The area of the rectangle is then\[ [ABCD]=AB \cdot BC = 4 \cdot 10 = 40.\ _\square \]

The distance between two points \(P= (x_1, y_1)\) and \(Q= (x_2, y_2)\) can be found using the following formula:

\[PQ = \sqrt{(x_1 - x_2)^2 + (y_1 - y_2)^2}.\ _\square\]

Construct a triangle \(\triangle PQR,\) where \(R\) has the coordinates \((x_2, y_1)\).

Then \(\triangle PQR\) is a right angled triangle, and we can apply the Pythagorean theorem to obtain

\[PQ^2 = PR^2 + QR^2.\]

Since \(PQ\) is to be found, and \(PR = |x_1 – x_2|\) and \(QR = |y_1 – y_2|,\) we have

\[\begin{align}PQ^2 &= (x_1 - x_2)^2 + (y_1 - y_2)^2\\PQ &= \sqrt{(x_1 - x_2)^2 + (y_1 - y_2)^2}. \ _\square\end{align}\]

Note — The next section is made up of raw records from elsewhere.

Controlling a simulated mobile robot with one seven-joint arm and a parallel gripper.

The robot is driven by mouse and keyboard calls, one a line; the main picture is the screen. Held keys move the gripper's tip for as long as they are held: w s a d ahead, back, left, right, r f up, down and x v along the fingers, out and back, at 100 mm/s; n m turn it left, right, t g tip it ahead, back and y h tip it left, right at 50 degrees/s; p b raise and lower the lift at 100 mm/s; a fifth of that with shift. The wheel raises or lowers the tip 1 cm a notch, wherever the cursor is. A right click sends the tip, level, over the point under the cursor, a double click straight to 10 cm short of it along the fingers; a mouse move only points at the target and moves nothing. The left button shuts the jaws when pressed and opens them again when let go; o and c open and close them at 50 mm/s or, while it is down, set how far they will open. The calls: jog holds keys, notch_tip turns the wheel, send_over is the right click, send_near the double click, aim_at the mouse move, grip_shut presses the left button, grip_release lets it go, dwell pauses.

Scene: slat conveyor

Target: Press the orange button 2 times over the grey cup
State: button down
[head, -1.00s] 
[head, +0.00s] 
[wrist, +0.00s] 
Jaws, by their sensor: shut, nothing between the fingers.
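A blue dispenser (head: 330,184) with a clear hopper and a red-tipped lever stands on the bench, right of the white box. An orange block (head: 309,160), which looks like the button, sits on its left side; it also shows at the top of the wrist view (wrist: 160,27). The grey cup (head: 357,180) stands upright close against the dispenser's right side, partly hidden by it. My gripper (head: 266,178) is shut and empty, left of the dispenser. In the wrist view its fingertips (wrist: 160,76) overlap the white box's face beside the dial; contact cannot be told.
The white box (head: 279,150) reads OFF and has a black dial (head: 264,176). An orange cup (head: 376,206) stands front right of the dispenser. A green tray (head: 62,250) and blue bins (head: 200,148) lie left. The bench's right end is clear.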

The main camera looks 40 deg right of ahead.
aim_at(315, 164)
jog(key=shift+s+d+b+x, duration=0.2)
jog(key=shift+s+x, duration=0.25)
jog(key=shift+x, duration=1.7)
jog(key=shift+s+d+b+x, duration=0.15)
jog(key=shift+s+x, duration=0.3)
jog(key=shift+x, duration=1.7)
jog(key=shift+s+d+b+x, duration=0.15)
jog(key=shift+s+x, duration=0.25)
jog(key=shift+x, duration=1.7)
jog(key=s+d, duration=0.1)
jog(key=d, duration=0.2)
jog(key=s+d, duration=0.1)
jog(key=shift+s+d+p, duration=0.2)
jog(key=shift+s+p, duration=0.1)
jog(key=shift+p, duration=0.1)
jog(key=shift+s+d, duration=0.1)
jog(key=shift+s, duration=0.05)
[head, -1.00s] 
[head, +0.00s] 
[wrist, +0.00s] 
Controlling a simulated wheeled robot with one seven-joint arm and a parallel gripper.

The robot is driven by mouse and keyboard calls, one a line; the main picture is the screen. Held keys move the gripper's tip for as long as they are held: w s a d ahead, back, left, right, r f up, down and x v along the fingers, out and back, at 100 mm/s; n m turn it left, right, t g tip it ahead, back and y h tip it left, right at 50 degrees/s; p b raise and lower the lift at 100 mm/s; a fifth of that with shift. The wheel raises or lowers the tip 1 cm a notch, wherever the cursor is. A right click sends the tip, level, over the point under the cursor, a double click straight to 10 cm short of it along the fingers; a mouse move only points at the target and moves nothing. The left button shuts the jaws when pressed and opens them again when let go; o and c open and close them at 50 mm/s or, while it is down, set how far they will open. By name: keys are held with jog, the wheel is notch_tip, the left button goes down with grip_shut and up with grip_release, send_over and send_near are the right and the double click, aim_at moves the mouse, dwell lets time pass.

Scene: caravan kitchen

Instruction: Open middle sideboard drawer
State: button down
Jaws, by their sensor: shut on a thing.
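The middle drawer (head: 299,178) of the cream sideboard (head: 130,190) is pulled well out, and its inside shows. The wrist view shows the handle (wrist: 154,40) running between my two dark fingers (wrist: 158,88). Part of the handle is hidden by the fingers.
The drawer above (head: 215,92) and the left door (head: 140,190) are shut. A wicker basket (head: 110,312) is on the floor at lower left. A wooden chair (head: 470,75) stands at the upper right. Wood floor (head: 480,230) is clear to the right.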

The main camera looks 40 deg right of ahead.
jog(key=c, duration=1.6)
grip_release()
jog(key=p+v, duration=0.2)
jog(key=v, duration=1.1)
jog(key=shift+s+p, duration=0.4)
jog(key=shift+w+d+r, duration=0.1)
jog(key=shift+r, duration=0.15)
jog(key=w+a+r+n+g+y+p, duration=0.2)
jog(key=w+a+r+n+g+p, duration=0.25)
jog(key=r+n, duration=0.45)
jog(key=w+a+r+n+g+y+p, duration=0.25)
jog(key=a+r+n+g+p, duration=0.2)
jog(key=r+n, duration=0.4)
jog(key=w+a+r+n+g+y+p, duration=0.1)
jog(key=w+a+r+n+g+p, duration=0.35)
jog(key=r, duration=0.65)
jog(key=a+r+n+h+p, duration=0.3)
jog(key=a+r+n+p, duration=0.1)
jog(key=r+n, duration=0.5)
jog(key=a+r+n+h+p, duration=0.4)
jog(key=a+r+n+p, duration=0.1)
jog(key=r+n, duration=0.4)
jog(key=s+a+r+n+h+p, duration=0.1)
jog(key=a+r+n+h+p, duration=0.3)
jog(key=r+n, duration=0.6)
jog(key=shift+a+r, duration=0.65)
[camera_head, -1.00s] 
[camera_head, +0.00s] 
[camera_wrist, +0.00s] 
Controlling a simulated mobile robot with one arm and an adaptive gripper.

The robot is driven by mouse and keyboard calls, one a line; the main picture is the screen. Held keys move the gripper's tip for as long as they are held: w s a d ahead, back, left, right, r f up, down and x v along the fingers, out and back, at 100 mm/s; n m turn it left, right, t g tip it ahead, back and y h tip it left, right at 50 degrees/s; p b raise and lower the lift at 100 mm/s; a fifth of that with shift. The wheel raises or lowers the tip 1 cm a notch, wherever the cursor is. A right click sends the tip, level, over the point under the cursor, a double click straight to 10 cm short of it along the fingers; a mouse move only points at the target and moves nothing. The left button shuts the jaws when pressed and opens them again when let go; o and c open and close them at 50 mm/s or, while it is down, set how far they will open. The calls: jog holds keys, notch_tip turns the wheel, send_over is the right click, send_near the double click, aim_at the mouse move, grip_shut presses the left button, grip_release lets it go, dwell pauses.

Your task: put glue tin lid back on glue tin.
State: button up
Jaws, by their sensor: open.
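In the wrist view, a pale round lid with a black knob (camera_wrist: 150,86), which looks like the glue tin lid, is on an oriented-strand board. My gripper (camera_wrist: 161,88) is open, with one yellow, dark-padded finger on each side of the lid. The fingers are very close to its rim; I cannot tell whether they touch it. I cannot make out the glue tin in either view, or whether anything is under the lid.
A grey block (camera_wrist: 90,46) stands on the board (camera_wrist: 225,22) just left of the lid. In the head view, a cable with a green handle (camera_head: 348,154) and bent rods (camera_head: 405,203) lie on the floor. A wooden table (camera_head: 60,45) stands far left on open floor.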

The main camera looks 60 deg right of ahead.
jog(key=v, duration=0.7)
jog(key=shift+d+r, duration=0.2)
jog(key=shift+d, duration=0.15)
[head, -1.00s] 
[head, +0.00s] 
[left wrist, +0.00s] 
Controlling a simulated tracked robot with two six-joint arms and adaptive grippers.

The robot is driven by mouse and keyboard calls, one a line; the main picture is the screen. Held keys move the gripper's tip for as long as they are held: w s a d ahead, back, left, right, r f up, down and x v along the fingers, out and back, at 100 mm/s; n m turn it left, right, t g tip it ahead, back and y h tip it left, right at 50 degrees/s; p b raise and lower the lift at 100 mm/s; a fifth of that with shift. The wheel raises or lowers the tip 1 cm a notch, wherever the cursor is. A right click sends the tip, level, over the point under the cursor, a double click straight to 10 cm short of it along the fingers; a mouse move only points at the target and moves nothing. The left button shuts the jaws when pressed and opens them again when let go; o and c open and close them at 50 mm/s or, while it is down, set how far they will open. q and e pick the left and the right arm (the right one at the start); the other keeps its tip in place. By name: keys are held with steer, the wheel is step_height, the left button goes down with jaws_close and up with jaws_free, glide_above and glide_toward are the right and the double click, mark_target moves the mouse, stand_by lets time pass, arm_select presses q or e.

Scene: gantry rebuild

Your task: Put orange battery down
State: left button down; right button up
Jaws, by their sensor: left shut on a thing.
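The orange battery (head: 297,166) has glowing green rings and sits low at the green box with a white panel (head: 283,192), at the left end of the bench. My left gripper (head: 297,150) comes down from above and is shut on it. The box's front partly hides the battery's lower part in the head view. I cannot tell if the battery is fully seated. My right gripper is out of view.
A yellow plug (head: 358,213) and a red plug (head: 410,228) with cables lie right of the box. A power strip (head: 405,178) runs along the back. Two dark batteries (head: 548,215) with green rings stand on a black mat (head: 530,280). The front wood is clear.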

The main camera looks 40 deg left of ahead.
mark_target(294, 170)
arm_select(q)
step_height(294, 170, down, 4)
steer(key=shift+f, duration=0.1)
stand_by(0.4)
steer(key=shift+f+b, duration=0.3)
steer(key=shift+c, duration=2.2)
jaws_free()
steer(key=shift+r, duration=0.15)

From this proof we can derive tbe following corollary:

The distance of point \(P=(x,y)\) from the origin \(O=(0,0)\) is given by

\[OP = \sqrt{{(x-0)}^2 + {(y-0)}^2} = \sqrt{x^2 + y^2}.\]

What is the distance between the two points \((1,7)\) and \((3, 2)?\)

The distance is \(\sqrt{(1-3)^2 + (7-2)^2}\)\(=\sqrt{4 + 25}\)\(=\sqrt{29}.\) \( _\square\)

Find the sum of all \(a\) such that the distance between the points \((3,4)\) and \((6, a)\) is \(5\).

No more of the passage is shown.